Molti erano i calzolai nei vari quartieri del paese, soprattutto nel rione di San Nicola. Mèste Nardùcce era figlio di un calzolaio e si era arricchito in America. Al ritorno in patria aprì un negozio di scarpe. Nessuno di loro ebbe però l'ardore e la fortuna del calzolaio Salvatore Ferragamo (1898 – 1960) che da Bonito (Av) emigrò in America e, tornato in Italia dopo una bancarotta, fondò una casa di moda e un marchio divenuti famosi in tutto il mondo.

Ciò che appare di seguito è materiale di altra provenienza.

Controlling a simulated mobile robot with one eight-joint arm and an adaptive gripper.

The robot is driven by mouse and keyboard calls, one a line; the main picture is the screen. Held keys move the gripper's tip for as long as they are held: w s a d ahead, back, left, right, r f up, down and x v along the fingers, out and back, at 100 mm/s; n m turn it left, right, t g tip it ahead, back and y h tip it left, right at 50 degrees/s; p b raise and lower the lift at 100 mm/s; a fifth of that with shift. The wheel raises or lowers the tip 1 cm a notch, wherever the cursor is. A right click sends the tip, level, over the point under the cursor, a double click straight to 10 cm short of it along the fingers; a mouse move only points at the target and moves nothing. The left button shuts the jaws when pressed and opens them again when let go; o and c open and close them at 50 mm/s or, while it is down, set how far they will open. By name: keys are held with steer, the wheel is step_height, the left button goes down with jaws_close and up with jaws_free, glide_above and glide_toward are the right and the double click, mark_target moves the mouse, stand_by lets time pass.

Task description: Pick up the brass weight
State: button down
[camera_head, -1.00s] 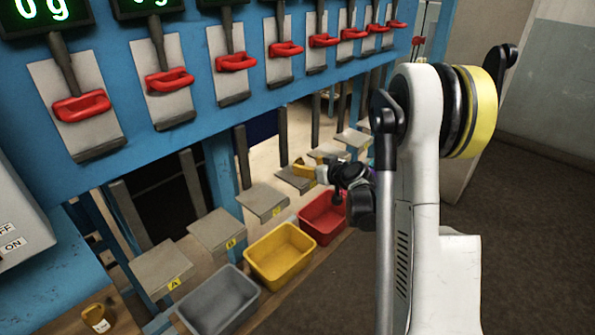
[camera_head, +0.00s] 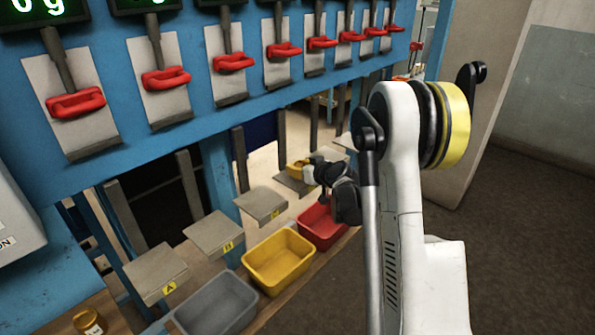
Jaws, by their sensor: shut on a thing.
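A small brass-coloured weight (camera_head: 297,169) is at the far weighing plate, at the tip of my arm. My gripper (camera_head: 306,172) is small in the view and appears closed on this weight. The fingers are partly hidden by the wrist, and I cannot tell whether the weight touches the plate below it. A second brass-coloured object with a pale label (camera_head: 89,321) stands at the lower left, cut by the frame edge.
Weighing plates (camera_head: 214,234) stand in a row along the blue frame. Grey (camera_head: 214,303), yellow (camera_head: 279,260) and red (camera_head: 322,226) bins line the front. Red handles (camera_head: 166,79) hang above. Open floor (camera_head: 535,250) lies right.

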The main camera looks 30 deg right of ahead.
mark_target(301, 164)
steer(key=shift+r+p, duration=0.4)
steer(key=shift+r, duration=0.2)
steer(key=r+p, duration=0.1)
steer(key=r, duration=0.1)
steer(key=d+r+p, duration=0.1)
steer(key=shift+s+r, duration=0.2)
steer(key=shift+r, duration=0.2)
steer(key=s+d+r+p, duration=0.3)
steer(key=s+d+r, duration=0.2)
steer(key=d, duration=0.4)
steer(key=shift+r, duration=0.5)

A Gravina, presso l'Arco di Sant'Agostino, era ubicata la bottega di mastro Antonio Digiesi, mest Antonie, conosciutissimo calzolaio che aveva esercitato il mestiere per tutta la vita. Non solo riparava le scarpe, ma le costruiva anche su misura. Le sue scarpe erano di ottima fattura. Il calzolaio di quegli anni era un personaggio tipico della società, di estrazione popolare e degno di rispetto, tanto da essere designato per un incarico di governo del paese. Facile che fosse di fede comunista. In quegli anni era diffusa la convinzione che anche le persone più umili e prive di adeguata istruzione potessero assumere incarichi politici. Nel 1947 il quotidiano Momento sera di Roma in un articolo sulle proteste bracciantili ironizzò su Gravina in quanto Isola rossa della Puglia, insinuando che nella Repubblica di Gravina un calzolaio avesse assunto l'incarico di sindaco.